The hyper-awareness of issues revolving around incarceration, education, and race did not merely manifest on the outside. “You know, a lot of times, when we don’t have access to things we decide that they are not for us,” Tatro told me in a phone interview. He added that he had spent his entire life thinking he’d never go to college. “The opportunity was there for me to even dream of this possibility. Seeing black men, Latino men, men like me who came from the types of neighborhoods and went through the same types of bad schools that I did speaking Mandarin, doing higher-level mathematics, sitting down and having these complex political discussions — that, even before the coursework, had a really profound effect on my sense of identity.”
Tatro entered prison at the end of his teenage years and felt that he applied to BPI, one year into his 12-year sentence, because he had “nothing else better to do.” He would go on to become a member of the Bard debate team that defeated Harvard in a well-publicized 2015 matchup and is now working for BPI as a government-affairs and advancement officer.
“Even before [I took part in] the classes, the existence of Bard College in that space allowed me to reimagine what I was capable of and to think of myself as a college student,” Tatro said.
My mother has a saying that she has repeated to me in trying times: If the train doesn’t stop at your station, it isn’t your train. It is meant to convey that not every job, or person, is meant for you. But what if you never know that your train exists? Our carceral state, one that prioritizes punishment over the actual correction that the facilities promise, is the America we continue to build. That’s why it is so urgent that Bard Prison Initiatives become the rule, not the exception.
“When Thomas Jefferson said, ‘life, liberty, and the pursuit of happiness,’ he wasn’t after material things in a marketplace of objects. He was after lifelong learning,” Burns said to me when we spoke. “I think what College Behind Bars suggests is the power of education.”
Neither Burns nor I have a stake, as this society of ours does, in the dehumanization of people end up incarcerated. The millions sunk into a failing prison system are more like an investment, maintaining a status quo that rots the very notion of a fair and just America but at least makes the elite feel like the heroes of their own story. Those who profit from every loophole that benefits the wealthy, white, and privileged may not want to see someone like Giovannie Hernandez coming out of prison after nearly 12 years with a degree and ready to make America more equitable.
The work BPI does is also a strike against recidivism. These people are less likely to go back to jail or prison. We know that there are elites who either enjoy looking down on folks or who actually benefit financially from people going to prison. Studies and experience have been proven that increasing opportunities for prison education reduces crime, helps communities thrive, and boosts the economy. Those of us without private prison stock should all want fewer people incarcerated and more education for those who are. Instead, we’ve seen states like Pennsylvania, Ohio, and West Virginia either seek (unsuccessfully, after protest) to block book donations from the public or charge those who are locked up egregious amounts to use e-readers.

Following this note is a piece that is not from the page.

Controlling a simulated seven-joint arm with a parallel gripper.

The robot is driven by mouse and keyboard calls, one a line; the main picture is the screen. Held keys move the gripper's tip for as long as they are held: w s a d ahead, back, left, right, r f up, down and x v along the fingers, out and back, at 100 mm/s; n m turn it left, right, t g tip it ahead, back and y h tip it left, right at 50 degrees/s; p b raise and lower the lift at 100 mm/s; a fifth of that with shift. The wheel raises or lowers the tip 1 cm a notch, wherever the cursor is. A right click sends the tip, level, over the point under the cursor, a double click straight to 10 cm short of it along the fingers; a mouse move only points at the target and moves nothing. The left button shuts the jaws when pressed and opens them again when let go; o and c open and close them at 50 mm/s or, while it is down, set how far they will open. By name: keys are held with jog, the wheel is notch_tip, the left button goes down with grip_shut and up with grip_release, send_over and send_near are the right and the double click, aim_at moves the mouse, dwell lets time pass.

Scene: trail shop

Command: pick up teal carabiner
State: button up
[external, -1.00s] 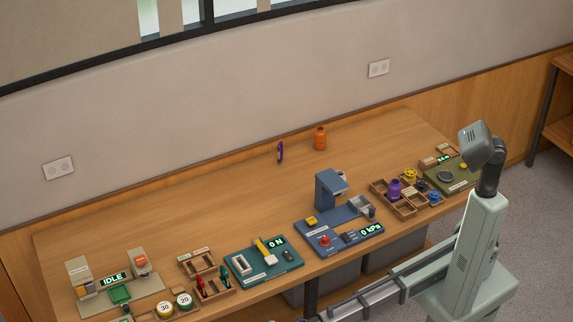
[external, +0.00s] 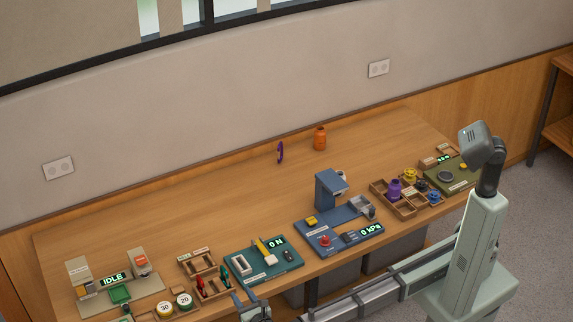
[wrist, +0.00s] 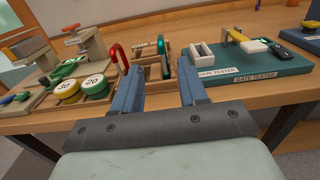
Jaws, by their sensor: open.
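The teal carabiner (wrist: 162,55) stands upright in a small wooden rack (wrist: 160,85), in the right part of it. In the external view the teal carabiner (external: 224,273) is partly hidden by rack walls and small. A red carabiner (wrist: 120,58) stands to its left in the same rack. My gripper (wrist: 158,78) is open and empty, its two blue-grey fingers spread in front of the rack. In the wrist view the teal carabiner shows between and beyond the fingertips. In the external view my gripper (external: 250,306) is at the front edge of the bench.
The gate tester (wrist: 250,62) stands right of the rack. A tray with yellow and green weights (wrist: 82,88) stands to the left. The purple carabiner (external: 280,152) and orange bottle (external: 320,138) stand farther back.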

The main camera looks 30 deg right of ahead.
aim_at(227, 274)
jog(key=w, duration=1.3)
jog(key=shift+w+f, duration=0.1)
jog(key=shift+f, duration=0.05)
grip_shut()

But doesn’t it lift us all to see these folks come out of prison not just with more skills and more education, but with more hope? It is hardly a spoiler to tell you that a documentary like this ends with a graduation, and the overriding emotion that both the graduates and the audience are left with: hope. What you see at the end is a testament to the power of education, and why it remains such a dangerous and underrated weapon against a racially and economically unjust status quo in this nation.
When I spoke to Hernandez, he told me that he didn’t really have hope in prison before the Bard program entered his life. “I felt that I had to carry myself in a manner like I couldn’t care too much,” he said to me. “It was a defense mechanism. But Bard made me care about something. It gave me a way to figure it out.”

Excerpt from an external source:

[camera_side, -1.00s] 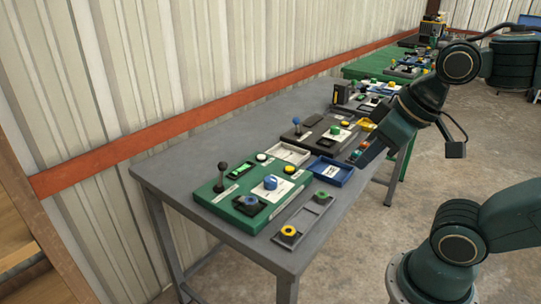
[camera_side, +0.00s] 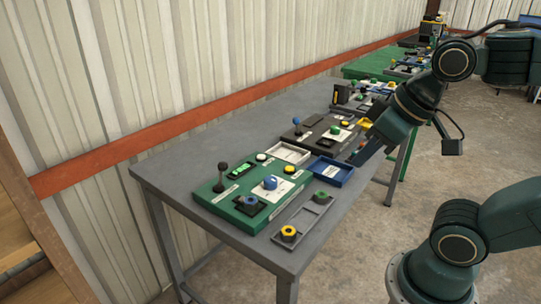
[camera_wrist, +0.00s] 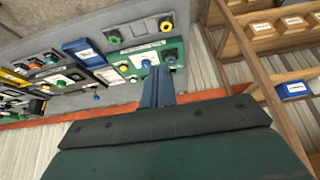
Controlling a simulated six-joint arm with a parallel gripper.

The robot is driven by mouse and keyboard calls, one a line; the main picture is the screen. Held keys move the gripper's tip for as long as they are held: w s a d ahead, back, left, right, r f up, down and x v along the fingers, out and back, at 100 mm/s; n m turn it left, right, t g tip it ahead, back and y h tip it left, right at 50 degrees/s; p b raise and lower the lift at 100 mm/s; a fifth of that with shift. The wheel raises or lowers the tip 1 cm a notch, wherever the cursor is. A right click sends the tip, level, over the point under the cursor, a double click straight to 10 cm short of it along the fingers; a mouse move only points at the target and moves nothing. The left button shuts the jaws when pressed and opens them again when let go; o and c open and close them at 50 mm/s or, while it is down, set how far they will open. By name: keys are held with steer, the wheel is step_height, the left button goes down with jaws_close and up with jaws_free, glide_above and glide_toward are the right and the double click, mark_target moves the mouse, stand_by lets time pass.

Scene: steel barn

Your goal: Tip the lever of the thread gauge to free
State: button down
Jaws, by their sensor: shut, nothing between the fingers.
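A green panel (camera_side: 240,208) on the near part of the grey table carries a black ball-topped lever (camera_side: 221,176), standing near upright, plus a blue knob and a green display. Behind it a dark panel (camera_side: 318,138) carries a blue-topped lever (camera_side: 297,125), also near upright. The labels are too small to read, so I cannot tell which is the thread gauge. My gripper (camera_side: 358,160) is shut and empty near the table's right edge, beside the blue tray and apart from both levers.
A blue tray (camera_side: 331,172), a white tray (camera_side: 288,152) and a grey tray (camera_side: 305,220) with yellow and green knobs lie around the panels. More panels stand farther along. The corrugated wall (camera_side: 150,70) runs behind the table. Bare grey tabletop (camera_side: 180,161) lies at the back left.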

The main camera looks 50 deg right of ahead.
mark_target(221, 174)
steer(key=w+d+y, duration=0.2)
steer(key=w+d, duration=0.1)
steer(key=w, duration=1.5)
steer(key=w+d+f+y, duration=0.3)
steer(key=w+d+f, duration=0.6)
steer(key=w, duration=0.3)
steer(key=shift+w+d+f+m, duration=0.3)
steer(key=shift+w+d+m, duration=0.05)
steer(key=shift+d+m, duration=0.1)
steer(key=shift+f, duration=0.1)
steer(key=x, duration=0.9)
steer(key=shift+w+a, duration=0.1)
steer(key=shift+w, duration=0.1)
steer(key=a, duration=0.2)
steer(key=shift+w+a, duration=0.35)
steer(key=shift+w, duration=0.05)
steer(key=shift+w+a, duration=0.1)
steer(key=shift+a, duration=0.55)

Now a Bard graduate and a case manager for the Brooklyn Community Bail Fund, Hernandez wrote an op-ed in USA TODAY in which he described his education as “emerging from Plato’s cave.” He told me that Novick, the director, found his story particularly moving.
“At the very beginning of the film, Giovannie talked about the person who encouraged him to apply to BPI,” Novick said. “The single kindest, most loving thing anyone had ever done for him was to force him to apply to the program. I think there’s just this sense of untapped potential that has been languishing, for lack of a better word, and neglected in our society — particularly in communities of color and other underserved communities where there’s generations of people who have ended up incarcerated and been exposed to subpar education.”

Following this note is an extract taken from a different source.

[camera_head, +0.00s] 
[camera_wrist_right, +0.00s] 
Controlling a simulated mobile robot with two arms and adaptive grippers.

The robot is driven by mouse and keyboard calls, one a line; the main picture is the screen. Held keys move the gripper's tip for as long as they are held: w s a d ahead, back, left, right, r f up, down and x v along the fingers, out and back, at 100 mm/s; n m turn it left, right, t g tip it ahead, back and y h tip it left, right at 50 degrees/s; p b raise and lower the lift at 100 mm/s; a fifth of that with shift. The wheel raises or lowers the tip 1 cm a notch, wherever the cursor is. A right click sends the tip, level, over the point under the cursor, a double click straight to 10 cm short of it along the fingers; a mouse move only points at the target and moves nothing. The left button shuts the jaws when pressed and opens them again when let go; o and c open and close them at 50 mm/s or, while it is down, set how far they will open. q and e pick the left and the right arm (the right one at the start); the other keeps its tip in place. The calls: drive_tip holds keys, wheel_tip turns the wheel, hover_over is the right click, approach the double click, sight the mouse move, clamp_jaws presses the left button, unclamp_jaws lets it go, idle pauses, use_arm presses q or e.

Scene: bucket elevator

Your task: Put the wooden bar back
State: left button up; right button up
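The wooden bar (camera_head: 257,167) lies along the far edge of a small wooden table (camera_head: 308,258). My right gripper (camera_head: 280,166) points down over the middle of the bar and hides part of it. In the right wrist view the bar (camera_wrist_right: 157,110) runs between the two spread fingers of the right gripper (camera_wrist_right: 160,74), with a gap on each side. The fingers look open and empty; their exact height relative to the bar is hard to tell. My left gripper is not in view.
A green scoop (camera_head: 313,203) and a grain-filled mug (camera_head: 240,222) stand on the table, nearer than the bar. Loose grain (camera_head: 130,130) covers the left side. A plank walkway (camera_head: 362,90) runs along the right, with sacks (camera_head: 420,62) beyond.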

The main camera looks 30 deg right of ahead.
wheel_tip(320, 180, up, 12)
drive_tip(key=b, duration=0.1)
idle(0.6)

That is why the experience of watching College Behind Bars is, as Novick describes the process of making it, so inspiring and heartbreaking. She, an alumna of Yale, and I, who went to Penn, lamented that universities like those were sitting on multibillion-dollar endowments and didn’t have programs like Bard’s.
“These places,” Novick says of places like our Ivy League alma maters, “are just hoarding privilege and just sustaining and perpetuating inequality.” Novick noted that Yale did have a prison program this year that used a grant from BPI — ”because they didn’t want to put their own resources into it, if you can imagine” — that was very successful, proving that elite universities should be looking to prisons not merely to be charitable and to contribute to society, but to remain competitive. “If you, Fancy College, pride yourself on being the place where the most brilliant students develop their potential, you are missing out on an extraordinary talent pool.”
And if these institutions can’t just do it for their own benefit, perhaps they’ll understand — as Bard College clearly has — that it is part of their mission to help everyone realize their own humanity. If anyone is watching, I hope that some of my fellow classmates and the administrators at universities like Penn are watching College Behind Bars. The people who hold the purse strings, the professors who love to signify their positivity online and in their published work, and those students and alumni looking to make a difference: This is your chance. If your college or university won’t use its endowment or solicit donations to establish such a program and share its prestige, find one that will. Every state, every locality, every prison should be educating those who are incarcerated. You see the blueprint. Follow it.